A lungo andare non poteva ovviamente mancare il riferimento al “maestro”: se c’è un eccesso di risparmio che non si traduce in investimenti, o quei soldi li prende in prestito lo Stato e li spende, oppure si crea una spirale deflattiva. Una tesi molto cara ai keynesiani, che è basata sulla confusione tra quantità nominali e reali. Buona parte di quello che oggi appare risparmio inutilizzato in realtà non deriva da redditi non consumati, bensì da denaro creato dal nulla nell’ambito delle politiche monetarie espansive condotte dalle banche centrali.

Il maggior deficit di oggi non sarebbe comunque un pasto gratis, quanto meno non per tutti. E la crescita del debito porrebbe prima o poi un problema di sostenibilità, se tale crescita fosse superiore a quella del Pil (cosa che accade praticamente sempre, visto che il mitologico moltiplicatore della spesa pubblica non è superiore a uno).
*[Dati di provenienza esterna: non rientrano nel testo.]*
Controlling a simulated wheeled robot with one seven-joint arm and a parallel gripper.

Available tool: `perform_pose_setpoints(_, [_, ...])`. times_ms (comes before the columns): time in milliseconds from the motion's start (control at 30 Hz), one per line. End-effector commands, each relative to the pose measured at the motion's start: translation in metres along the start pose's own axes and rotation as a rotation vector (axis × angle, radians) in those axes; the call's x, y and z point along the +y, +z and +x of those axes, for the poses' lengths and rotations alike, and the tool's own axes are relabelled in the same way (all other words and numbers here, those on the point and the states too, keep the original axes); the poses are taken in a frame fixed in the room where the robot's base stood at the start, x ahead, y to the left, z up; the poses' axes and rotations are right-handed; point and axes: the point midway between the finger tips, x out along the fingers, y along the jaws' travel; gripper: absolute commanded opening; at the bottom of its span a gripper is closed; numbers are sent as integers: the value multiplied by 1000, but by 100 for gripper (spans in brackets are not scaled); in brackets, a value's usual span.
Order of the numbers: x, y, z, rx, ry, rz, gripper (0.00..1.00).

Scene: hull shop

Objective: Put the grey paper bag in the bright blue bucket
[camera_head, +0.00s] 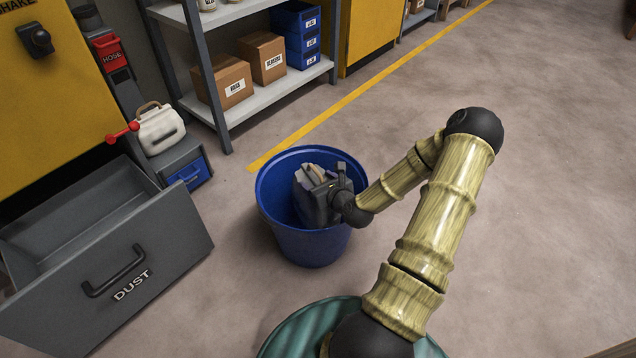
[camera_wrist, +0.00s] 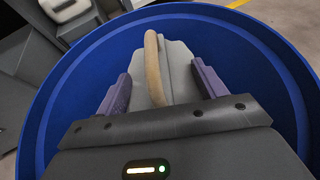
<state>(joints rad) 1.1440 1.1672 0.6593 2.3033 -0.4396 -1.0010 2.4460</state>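The bright blue bucket (camera_head: 312,245) stands upright on the floor, and its rim circles the wrist view (camera_wrist: 62,95). My gripper (camera_head: 316,178) reaches down into its mouth. In the wrist view, the purple fingers of my gripper (camera_wrist: 160,88) are on both sides of the grey paper bag (camera_wrist: 180,72) and appear to touch it. The bag has a tan handle that stands up between the fingers. In the head view, the bag (camera_head: 305,178) is mostly hidden by the gripper. The bag's underside is hidden, so I cannot tell whether it touches the bucket floor.
An open grey drawer marked DUST (camera_head: 170,245) lies left of the bucket. Behind it, a cream bag-like container (camera_head: 160,130) stands on a low grey unit. A shelf (camera_head: 262,88) holds cardboard boxes and blue bins. The floor to the right is clear.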

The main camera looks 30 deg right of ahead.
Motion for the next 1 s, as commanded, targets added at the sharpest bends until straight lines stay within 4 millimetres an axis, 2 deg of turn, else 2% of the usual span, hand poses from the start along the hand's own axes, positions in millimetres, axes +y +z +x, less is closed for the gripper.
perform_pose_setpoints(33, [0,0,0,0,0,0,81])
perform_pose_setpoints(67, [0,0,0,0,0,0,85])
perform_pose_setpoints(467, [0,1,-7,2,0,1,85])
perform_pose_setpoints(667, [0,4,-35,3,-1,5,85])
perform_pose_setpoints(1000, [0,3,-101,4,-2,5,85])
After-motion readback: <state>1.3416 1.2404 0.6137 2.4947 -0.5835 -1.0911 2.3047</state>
Come fare allora? “Il modo più efficace per ridurre questo rapporto, in ogni caso, è quello di aumentare il denominatore, dal momento che ad una crescita del Pil nominale corrisponde una riduzione esponenziale del rapporto debito/Pil. Al contrario, una battaglia volta a cercare di ridurre la variabile al numeratore (e quindi il livello del debito) difficilmente ha successo, dal momento che ostacola il principale meccanismo di conduzione del risparmio negli investimenti, risultando in un accumulo di risparmio e in una riduzione del PIL nominale.”

Se vi pare di avere già sentito questa storia non è un’impressione sbagliata, dato che tutti i keynesiani la vanno raccontando. Ciò che dicono meno esplicitamente è che quando il rapporto tra debito e Pil è particolarmente elevato (superiore al 100%), il metodo più efficace per far aumentare il denominatore più del numeratore è mediante l’inflazione.

Un metodo che consente di evitare tagli di spesa pubblica, avere un aumento di gettito fiscale a invarianza di aliquote per via dell’aumento nominale degli imponibili e una riduzione del valore reale del debito da restituire. Un vero paradiso per chi governa, molto meno per chi ha risparmia.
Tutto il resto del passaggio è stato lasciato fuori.